▶ **Written task**
Output exactly the lines that run from the line with "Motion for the" to the end of the material, both ends included, and no other lines.

◇ ◇ ◇ ◇ ◇

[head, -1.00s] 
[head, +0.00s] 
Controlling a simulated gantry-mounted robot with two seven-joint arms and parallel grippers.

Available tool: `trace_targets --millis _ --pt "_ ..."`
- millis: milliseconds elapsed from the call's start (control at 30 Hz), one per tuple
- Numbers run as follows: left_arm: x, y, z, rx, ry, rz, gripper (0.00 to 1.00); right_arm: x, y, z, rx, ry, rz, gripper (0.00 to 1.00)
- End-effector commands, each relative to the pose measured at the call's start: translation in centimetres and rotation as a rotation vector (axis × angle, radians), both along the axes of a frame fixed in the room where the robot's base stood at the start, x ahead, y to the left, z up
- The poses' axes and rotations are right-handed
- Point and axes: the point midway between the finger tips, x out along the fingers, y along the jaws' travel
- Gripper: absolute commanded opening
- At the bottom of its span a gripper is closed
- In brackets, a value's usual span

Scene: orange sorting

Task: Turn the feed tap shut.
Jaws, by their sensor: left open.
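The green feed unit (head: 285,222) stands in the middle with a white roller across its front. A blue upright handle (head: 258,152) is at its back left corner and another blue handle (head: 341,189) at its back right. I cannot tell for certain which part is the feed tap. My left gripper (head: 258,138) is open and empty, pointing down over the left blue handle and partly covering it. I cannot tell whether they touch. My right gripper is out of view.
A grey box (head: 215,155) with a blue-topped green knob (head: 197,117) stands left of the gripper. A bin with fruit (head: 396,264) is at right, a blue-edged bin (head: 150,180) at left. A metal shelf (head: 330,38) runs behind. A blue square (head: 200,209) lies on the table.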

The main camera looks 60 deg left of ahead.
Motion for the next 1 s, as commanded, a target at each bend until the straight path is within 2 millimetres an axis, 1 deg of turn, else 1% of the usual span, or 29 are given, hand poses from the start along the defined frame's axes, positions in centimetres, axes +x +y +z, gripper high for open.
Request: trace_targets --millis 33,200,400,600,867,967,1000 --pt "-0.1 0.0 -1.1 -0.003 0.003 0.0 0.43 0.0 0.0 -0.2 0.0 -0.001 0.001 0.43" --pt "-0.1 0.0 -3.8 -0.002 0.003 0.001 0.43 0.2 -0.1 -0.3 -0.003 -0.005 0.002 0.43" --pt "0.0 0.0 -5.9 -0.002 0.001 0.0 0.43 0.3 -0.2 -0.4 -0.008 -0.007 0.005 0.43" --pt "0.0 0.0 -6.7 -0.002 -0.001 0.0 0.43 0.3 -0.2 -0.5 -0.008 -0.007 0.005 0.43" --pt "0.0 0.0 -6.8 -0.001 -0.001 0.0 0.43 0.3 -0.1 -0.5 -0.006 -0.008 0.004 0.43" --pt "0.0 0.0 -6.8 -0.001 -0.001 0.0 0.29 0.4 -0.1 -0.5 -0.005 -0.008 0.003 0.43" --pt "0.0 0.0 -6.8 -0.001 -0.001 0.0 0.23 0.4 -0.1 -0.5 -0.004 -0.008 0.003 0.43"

◇ ◇ ◇ ◇ ◇

▶ **Task output**
Motion for the next 1 s, as commanded, a target at each bend until the straight path is within 2 millimetres an axis, 1 deg of turn, else 1% of the usual span, or 29 are given, hand poses from the start along the defined frame's axes, positions in centimetres, axes +x +y +z, gripper high for open.
Request: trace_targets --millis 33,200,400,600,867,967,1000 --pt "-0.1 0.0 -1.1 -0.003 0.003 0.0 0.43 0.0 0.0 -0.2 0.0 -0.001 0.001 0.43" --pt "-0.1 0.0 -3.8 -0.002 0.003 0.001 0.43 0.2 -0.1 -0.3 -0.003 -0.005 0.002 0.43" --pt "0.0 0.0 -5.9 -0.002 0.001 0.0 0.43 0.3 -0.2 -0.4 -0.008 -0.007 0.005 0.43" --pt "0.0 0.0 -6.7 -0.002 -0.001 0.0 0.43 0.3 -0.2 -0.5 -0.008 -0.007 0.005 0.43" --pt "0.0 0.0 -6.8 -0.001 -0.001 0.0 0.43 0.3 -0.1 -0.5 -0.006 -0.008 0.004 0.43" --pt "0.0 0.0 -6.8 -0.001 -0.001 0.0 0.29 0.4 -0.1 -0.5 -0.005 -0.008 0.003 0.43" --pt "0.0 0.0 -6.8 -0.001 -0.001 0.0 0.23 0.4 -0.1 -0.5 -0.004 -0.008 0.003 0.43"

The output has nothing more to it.